Why don’t we talk for a second about the challenges Microsoft faces in the coming months. Yesterday. Ballmer, who after hearing speak recently, is one of my favorite people in tech, was quoted as saying that Surface sales are off to a “modest” start.

That did not do great things for Microsoft who needs to be screaming success from all possible hilltops. Microsoft PR jumped in and said that the CEO simply meant that the company is starting off with a modest distribution model. As in, consumers can only get the Surface online and in limited Microsoft stores, not any other big chains. Great, glad you cleared that up.

But why is it that Microsoft had to come out with that “correction” so urgently? Simple. People like to be associated with success. Microsoft, with its new cool Surface ads, and an objectively well-built tablet, was in the process of getting its mojo back. It was on the long road to mobile relevance. Except when the CEO says their flagship product  is selling “modestly”, he might as well have taken out a shotgun, pointed it at his foot, and pulled the trigger.
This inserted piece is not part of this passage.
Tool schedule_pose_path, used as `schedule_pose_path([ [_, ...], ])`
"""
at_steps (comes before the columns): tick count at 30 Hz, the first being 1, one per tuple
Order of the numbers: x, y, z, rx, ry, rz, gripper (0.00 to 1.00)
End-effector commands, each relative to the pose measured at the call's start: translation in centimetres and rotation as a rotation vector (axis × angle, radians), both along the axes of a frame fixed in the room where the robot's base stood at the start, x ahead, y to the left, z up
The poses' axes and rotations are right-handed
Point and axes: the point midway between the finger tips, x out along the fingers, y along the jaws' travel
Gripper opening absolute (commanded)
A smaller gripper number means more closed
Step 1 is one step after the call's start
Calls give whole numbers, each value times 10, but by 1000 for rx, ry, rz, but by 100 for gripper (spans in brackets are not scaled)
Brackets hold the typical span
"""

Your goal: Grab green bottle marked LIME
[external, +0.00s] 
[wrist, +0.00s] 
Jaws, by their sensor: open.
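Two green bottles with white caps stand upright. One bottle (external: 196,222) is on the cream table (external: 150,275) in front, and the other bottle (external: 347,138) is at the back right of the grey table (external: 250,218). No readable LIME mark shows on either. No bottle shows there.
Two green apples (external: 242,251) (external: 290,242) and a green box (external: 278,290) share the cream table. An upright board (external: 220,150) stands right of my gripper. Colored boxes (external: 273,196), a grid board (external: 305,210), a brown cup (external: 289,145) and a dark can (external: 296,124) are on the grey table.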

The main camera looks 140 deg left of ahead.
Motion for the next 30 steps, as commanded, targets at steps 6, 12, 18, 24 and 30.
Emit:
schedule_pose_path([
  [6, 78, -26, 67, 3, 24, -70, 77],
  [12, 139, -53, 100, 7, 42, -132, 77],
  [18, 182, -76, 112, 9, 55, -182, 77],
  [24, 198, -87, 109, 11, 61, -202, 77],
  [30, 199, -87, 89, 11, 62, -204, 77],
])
So Microsoft needs to communicate success. How does it do that? It does that by telling consumers that the Microsoft of 2012 is not the Microsoft of 2008-2011 as far as mobile is concerned.  No more half-baked products, no more platforms that never reach mainstream consciousness, and no more horrible branding mistakes.

Well, Microsoft was doing a fairly decent job communicating that as I mentioned in my previous post. Then they go and do something like this…

The news is so fresh that all we have at this point are speculations about exactly what happened there. The thing is, it doesn’t really matter. It doesn’t matter if Sinofsky left or was asked to leave. If there is a list of things Microsoft should avoid right now (and by right now, I mean until Windows 8 reaches any sort of decent traction), letting the father of Windows 8 leave and causing these kinds of waves is at the very top.

You know what this piece of news communicates? Remember all the points that I said Microsoft needs to communicate above? Now reverse them and that is what Microsoft is saying here. This is the best and most important product you have released in decades? Really? Then why is the person behind it abandoning ship?

Windows 8 is a fight to the death and Microsoft is going all in with no intentions of stopping at anything? Then why is the person responsible for the success of this platform leaving?

Sinofsky leaving Microsoft is possibly the worst thing that could have happened to Microsoft’s branding and communication right now. No, not possibly. It is the number worst thing that could have happened and Microsoft should have taken a nice chunk of that $1.5 billion marketing budget and given Sinofsky a raise, if that was what was needed.

I dare say, this news will pretty much deem all the clever marketing the company has done for Windows 8 in the past few months, worthless. Can they come back from this PR disaster? If anyone can, Microsoft can, but if they thought they had their work cut out for them before this development, they just entered a whole new ball game and I for one hope, Ballmer himself understands that. If he doesn’t, I can predict right now who the next to go will be.